- _EXERCISE INSTRUCTIONS_: All lines in the data bearing the string "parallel" should be identified and copied.

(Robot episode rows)
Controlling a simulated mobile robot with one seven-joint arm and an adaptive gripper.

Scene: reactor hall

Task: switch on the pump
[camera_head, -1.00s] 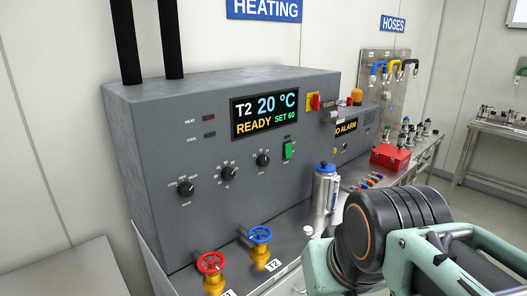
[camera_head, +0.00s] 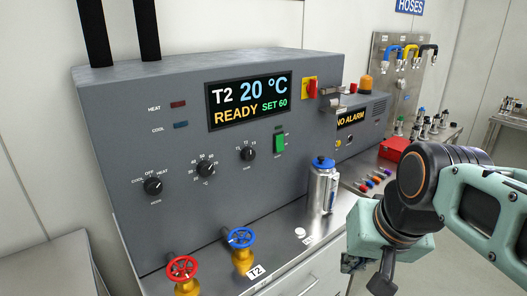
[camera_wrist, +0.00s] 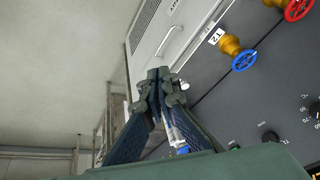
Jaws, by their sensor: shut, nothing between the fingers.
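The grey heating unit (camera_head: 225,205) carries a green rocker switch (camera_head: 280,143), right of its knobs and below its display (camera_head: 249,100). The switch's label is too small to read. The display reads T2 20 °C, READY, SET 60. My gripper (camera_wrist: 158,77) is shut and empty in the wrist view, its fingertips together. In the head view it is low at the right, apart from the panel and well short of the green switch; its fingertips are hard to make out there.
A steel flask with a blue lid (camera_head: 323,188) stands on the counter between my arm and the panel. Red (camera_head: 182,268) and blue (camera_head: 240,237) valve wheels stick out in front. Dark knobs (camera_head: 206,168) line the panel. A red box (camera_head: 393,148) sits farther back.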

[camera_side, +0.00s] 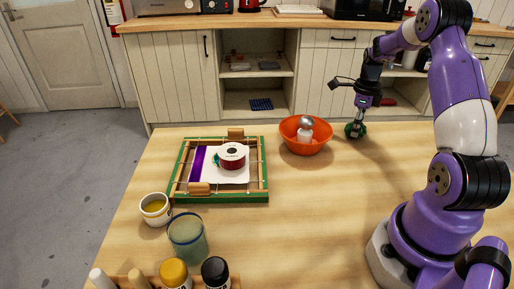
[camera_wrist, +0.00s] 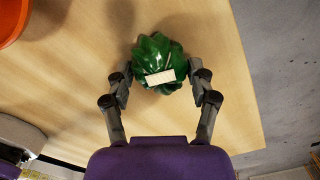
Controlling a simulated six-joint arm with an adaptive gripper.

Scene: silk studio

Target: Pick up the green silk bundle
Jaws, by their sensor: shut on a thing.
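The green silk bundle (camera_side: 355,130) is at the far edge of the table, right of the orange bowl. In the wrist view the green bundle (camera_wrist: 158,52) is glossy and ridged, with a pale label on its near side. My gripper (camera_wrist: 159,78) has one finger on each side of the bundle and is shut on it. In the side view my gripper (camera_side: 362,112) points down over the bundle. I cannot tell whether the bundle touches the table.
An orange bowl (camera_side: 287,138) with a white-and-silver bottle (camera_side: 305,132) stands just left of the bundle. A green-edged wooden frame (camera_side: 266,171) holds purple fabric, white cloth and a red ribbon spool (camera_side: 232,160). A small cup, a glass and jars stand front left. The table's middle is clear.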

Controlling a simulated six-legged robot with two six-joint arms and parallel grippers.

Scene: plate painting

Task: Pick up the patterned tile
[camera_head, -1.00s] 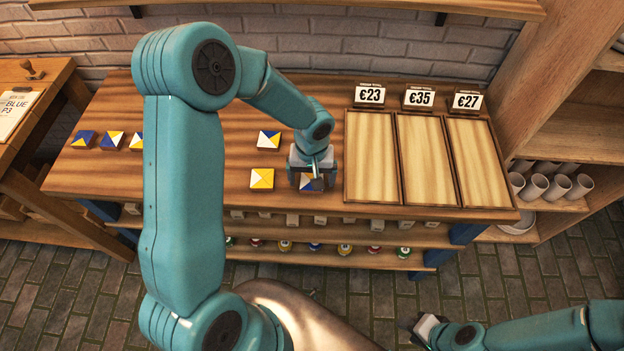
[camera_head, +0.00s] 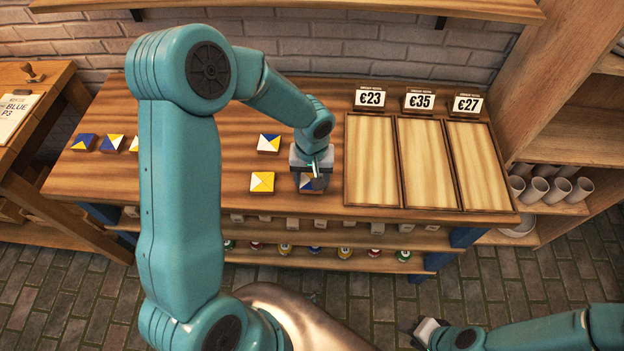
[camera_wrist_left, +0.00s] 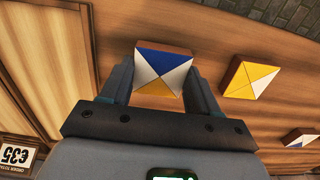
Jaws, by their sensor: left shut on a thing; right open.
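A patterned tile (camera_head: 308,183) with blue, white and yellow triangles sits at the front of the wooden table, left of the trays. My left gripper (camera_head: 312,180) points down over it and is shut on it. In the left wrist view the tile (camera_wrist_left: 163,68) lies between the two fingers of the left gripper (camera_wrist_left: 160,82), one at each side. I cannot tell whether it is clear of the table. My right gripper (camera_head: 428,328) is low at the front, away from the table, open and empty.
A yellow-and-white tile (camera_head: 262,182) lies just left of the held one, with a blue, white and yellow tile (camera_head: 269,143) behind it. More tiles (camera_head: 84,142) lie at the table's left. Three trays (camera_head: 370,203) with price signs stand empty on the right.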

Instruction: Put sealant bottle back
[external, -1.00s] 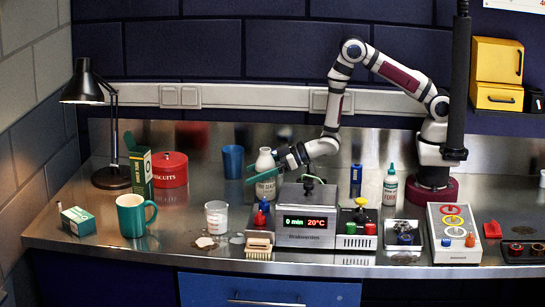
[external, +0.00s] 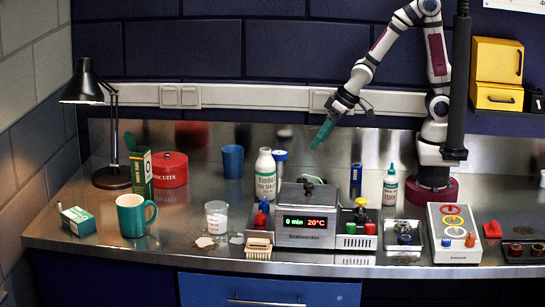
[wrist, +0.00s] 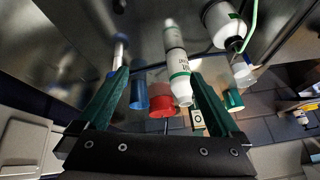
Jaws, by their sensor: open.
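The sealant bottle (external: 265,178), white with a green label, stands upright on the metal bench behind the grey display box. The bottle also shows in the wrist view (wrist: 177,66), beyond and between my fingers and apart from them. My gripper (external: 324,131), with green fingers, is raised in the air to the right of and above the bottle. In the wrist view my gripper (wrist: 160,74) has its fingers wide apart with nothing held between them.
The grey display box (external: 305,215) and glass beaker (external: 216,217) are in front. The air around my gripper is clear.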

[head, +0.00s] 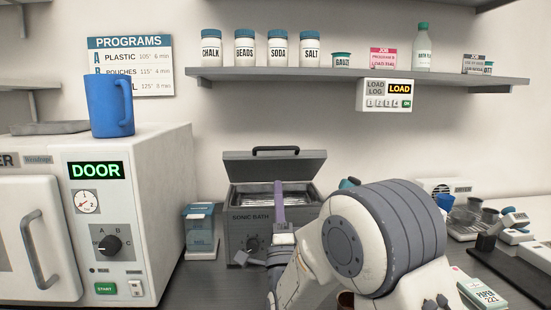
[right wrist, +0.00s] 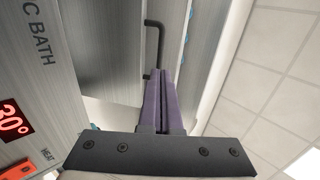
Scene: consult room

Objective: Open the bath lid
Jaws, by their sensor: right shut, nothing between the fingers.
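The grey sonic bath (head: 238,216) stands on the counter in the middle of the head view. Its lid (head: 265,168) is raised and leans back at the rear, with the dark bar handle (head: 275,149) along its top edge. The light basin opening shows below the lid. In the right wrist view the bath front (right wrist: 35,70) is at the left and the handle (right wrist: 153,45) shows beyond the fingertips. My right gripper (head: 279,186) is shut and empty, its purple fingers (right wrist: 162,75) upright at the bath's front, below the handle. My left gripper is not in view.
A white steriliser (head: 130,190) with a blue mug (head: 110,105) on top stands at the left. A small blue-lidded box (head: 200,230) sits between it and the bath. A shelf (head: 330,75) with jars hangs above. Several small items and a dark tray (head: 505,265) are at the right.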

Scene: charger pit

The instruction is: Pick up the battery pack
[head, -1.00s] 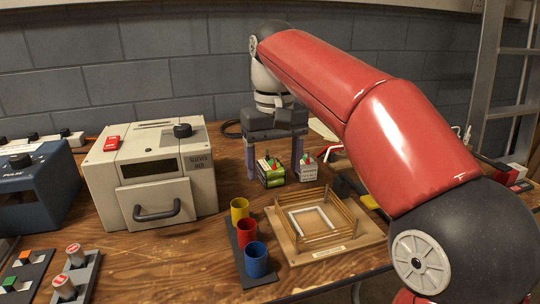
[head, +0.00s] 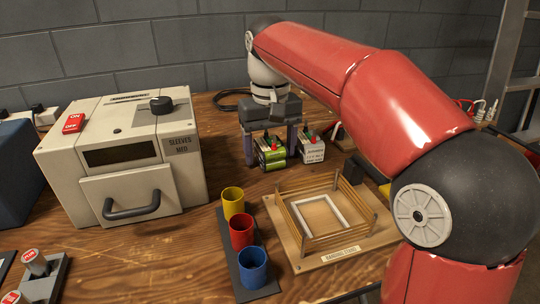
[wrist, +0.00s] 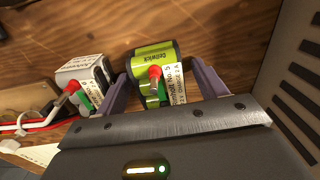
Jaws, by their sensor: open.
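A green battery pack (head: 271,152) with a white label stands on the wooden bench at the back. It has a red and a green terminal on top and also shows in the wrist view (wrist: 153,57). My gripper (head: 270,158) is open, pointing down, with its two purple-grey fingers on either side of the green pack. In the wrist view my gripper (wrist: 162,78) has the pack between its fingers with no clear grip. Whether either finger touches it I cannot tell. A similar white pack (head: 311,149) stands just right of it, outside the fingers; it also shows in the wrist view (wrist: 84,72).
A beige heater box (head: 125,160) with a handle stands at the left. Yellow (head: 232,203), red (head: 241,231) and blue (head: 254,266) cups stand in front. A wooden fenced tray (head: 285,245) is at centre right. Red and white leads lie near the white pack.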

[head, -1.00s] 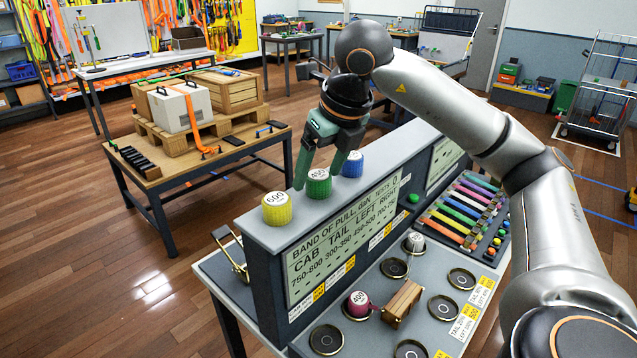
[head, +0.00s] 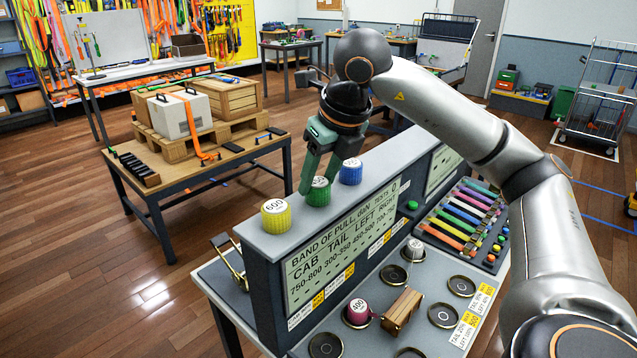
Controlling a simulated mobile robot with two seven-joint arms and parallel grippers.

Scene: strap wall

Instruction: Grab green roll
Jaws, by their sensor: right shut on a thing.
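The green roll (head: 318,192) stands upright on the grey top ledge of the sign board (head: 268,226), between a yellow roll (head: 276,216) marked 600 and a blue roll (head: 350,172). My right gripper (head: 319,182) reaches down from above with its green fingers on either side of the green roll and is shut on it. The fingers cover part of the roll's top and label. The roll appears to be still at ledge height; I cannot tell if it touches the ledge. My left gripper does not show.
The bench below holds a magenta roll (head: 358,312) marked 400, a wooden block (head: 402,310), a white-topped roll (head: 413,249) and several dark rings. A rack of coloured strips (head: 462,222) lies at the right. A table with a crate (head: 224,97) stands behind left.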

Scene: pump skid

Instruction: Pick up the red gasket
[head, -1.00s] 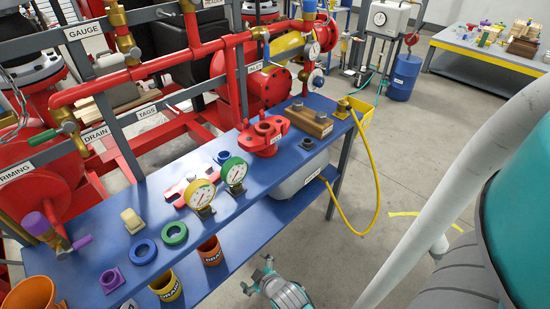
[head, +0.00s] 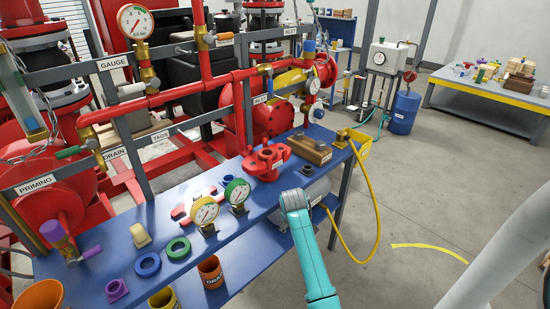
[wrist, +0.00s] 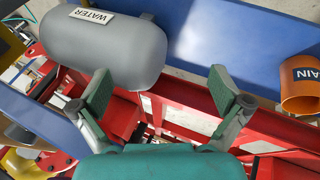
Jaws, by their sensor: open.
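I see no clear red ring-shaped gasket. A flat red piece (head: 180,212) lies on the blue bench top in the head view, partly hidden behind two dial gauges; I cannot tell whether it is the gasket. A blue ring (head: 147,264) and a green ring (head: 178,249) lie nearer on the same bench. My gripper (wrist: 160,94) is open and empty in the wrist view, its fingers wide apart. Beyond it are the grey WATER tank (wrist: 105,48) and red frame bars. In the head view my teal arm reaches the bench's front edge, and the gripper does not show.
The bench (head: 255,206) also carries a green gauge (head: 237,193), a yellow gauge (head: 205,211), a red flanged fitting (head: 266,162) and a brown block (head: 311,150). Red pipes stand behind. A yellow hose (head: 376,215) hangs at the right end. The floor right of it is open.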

- _FINISHED TASK_:
Controlling a simulated six-legged robot with two six-joint arms and parallel grippers.
Controlling a simulated mobile robot with two seven-joint arms and parallel grippers.

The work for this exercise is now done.